Task directions
Output the data below in full, byte for byte. Nothing may differ.

* * * * *

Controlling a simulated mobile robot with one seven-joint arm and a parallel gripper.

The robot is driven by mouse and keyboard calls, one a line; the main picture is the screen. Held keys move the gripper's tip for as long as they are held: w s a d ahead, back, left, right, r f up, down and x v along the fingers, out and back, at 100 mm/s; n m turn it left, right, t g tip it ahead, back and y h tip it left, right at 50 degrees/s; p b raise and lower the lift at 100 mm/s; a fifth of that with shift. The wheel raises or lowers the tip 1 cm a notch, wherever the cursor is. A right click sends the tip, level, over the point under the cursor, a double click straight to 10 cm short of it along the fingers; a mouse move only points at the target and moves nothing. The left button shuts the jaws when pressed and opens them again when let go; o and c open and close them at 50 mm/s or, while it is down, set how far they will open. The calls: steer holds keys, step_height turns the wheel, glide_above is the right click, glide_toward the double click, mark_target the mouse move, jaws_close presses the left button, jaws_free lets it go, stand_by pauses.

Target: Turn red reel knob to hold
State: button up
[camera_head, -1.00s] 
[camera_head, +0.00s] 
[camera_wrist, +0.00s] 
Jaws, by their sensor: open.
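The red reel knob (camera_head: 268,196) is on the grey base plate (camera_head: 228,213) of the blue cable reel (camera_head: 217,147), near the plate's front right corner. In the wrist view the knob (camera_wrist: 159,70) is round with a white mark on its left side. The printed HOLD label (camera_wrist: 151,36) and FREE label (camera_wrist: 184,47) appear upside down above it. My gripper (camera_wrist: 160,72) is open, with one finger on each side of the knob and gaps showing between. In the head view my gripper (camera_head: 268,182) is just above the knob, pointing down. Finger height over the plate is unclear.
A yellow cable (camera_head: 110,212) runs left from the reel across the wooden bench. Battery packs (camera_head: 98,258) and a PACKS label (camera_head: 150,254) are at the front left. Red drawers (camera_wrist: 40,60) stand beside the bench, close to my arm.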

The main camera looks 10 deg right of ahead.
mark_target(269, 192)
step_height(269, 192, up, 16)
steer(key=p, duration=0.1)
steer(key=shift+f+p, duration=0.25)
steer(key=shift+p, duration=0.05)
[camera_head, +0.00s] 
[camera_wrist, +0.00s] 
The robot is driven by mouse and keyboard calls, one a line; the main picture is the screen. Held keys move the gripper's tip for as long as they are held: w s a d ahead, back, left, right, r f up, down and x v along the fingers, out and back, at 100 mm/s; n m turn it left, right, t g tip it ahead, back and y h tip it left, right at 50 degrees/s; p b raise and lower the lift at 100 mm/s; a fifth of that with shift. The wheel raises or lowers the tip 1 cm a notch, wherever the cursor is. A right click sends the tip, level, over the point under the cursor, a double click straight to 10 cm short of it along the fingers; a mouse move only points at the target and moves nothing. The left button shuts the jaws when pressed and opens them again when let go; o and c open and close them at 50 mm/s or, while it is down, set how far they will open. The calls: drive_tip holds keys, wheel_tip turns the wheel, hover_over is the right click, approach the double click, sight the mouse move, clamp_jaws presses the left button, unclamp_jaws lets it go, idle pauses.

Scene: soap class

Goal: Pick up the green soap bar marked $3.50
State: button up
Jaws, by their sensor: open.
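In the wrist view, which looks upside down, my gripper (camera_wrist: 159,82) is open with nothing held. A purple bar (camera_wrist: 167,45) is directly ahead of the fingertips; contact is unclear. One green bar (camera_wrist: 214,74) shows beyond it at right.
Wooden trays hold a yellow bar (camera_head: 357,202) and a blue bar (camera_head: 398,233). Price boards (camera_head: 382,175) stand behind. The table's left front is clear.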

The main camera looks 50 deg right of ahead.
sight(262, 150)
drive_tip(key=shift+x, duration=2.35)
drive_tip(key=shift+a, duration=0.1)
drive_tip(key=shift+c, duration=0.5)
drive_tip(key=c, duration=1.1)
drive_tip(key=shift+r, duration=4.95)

* * * * *

Result
Controlling a simulated mobile robot with one seven-joint arm and a parallel gripper.

The robot is driven by mouse and keyboard calls, one a line; the main picture is the screen. Held keys move the gripper's tip for as long as they are held: w s a d ahead, back, left, right, r f up, down and x v along the fingers, out and back, at 100 mm/s; n m turn it left, right, t g tip it ahead, back and y h tip it left, right at 50 degrees/s; p b raise and lower the lift at 100 mm/s; a fifth of that with shift. The wheel raises or lowers the tip 1 cm a notch, wherever the cursor is. A right click sends the tip, level, over the point under the cursor, a double click straight to 10 cm short of it along the fingers; a mouse move only points at the target and moves nothing. The left button shuts the jaws when pressed and opens them again when let go; o and c open and close them at 50 mm/s or, while it is down, set how far they will open. The calls: steer holds keys, step_height turns the wheel, glide_above is the right click, glide_toward the double click, mark_target the mouse move, jaws_close presses the left button, jaws_free lets it go, stand_by pauses.

Target: Turn red reel knob to hold
State: button up
[camera_head, -1.00s] 
[camera_head, +0.00s] 
[camera_wrist, +0.00s] 
Jaws, by their sensor: open.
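The red reel knob (camera_head: 268,196) is on the grey base plate (camera_head: 228,213) of the blue cable reel (camera_head: 217,147), near the plate's front right corner. In the wrist view the knob (camera_wrist: 159,70) is round with a white mark on its left side. The printed HOLD label (camera_wrist: 151,36) and FREE label (camera_wrist: 184,47) appear upside down above it. My gripper (camera_wrist: 160,72) is open, with one finger on each side of the knob and gaps showing between. In the head view my gripper (camera_head: 268,182) is just above the knob, pointing down. Finger height over the plate is unclear.
A yellow cable (camera_head: 110,212) runs left from the reel across the wooden bench. Battery packs (camera_head: 98,258) and a PACKS label (camera_head: 150,254) are at the front left. Red drawers (camera_wrist: 40,60) stand beside the bench, close to my arm.

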The main camera looks 10 deg right of ahead.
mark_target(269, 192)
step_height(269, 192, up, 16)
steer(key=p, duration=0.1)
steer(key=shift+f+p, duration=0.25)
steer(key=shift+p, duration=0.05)
[camera_head, +0.00s] 
[camera_wrist, +0.00s] 
The robot is driven by mouse and keyboard calls, one a line; the main picture is the screen. Held keys move the gripper's tip for as long as they are held: w s a d ahead, back, left, right, r f up, down and x v along the fingers, out and back, at 100 mm/s; n m turn it left, right, t g tip it ahead, back and y h tip it left, right at 50 degrees/s; p b raise and lower the lift at 100 mm/s; a fifth of that with shift. The wheel raises or lowers the tip 1 cm a notch, wherever the cursor is. A right click sends the tip, level, over the point under the cursor, a double click straight to 10 cm short of it along the fingers; a mouse move only points at the target and moves nothing. The left button shuts the jaws when pressed and opens them again when let go; o and c open and close them at 50 mm/s or, while it is down, set how far they will open. The calls: drive_tip holds keys, wheel_tip turns the wheel, hover_over is the right click, approach the double click, sight the mouse move, clamp_jaws presses the left button, unclamp_jaws lets it go, idle pauses.

Scene: soap class

Goal: Pick up the green soap bar marked $3.50
State: button up
Jaws, by their sensor: open.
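In the wrist view, which looks upside down, my gripper (camera_wrist: 159,82) is open with nothing held. A purple bar (camera_wrist: 167,45) is directly ahead of the fingertips; contact is unclear. One green bar (camera_wrist: 214,74) shows beyond it at right.
Wooden trays hold a yellow bar (camera_head: 357,202) and a blue bar (camera_head: 398,233). Price boards (camera_head: 382,175) stand behind. The table's left front is clear.

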The main camera looks 50 deg right of ahead.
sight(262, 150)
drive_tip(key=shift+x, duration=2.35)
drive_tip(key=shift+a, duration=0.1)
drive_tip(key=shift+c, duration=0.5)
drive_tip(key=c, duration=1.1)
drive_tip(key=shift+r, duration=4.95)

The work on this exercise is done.